> **Exercise details**
Pick out each line of the records that includes the string "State", and copy it.

> **Entries from a robot dataset**

********

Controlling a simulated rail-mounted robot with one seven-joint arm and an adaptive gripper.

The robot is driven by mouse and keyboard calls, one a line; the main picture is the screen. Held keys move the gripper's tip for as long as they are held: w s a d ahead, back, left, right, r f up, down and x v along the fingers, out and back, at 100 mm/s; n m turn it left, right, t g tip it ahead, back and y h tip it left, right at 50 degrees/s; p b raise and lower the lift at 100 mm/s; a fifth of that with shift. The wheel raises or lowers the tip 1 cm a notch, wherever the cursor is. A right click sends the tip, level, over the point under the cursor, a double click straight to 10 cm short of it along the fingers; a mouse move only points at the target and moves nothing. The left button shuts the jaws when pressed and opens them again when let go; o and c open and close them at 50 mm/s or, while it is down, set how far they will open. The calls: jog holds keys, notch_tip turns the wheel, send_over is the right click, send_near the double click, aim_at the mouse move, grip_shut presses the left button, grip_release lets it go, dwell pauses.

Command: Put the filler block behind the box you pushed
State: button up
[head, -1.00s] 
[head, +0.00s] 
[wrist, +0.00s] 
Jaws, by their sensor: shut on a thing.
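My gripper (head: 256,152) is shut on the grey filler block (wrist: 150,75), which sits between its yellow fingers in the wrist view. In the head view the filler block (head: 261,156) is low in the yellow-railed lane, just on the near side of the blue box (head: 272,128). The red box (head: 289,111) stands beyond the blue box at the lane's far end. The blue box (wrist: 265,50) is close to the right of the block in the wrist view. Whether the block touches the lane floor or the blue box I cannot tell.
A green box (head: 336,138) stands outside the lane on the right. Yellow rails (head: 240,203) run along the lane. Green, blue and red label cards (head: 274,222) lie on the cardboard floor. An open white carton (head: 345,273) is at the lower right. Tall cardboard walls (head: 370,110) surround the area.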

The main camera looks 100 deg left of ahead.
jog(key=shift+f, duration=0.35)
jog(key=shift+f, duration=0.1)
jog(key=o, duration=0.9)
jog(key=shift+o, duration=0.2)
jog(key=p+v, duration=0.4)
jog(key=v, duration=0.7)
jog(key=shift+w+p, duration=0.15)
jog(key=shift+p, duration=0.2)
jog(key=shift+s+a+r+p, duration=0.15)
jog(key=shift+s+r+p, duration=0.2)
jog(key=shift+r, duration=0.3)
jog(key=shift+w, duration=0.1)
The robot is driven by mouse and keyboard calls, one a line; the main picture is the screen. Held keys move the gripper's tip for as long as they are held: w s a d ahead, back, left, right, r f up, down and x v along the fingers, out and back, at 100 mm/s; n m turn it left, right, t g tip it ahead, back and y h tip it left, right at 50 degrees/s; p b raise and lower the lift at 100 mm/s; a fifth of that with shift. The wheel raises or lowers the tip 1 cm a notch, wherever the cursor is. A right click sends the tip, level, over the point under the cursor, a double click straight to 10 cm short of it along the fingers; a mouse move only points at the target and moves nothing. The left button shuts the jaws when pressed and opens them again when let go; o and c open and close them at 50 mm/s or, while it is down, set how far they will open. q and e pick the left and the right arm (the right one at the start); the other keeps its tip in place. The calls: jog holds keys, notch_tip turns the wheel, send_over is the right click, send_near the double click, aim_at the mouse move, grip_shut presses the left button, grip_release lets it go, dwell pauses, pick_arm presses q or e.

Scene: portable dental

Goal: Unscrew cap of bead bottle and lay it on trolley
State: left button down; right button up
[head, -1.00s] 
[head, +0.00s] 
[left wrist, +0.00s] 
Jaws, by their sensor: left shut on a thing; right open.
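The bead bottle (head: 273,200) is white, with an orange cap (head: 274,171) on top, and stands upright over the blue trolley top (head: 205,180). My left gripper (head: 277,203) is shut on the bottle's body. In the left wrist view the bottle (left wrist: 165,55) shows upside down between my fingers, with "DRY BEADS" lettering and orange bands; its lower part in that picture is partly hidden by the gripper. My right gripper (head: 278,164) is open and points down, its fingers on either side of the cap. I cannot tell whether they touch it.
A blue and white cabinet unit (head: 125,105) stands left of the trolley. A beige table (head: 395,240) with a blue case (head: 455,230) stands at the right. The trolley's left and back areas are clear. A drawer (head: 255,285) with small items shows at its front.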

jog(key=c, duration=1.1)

********

> **Written answer**
State: button up
State: left button down; right button up

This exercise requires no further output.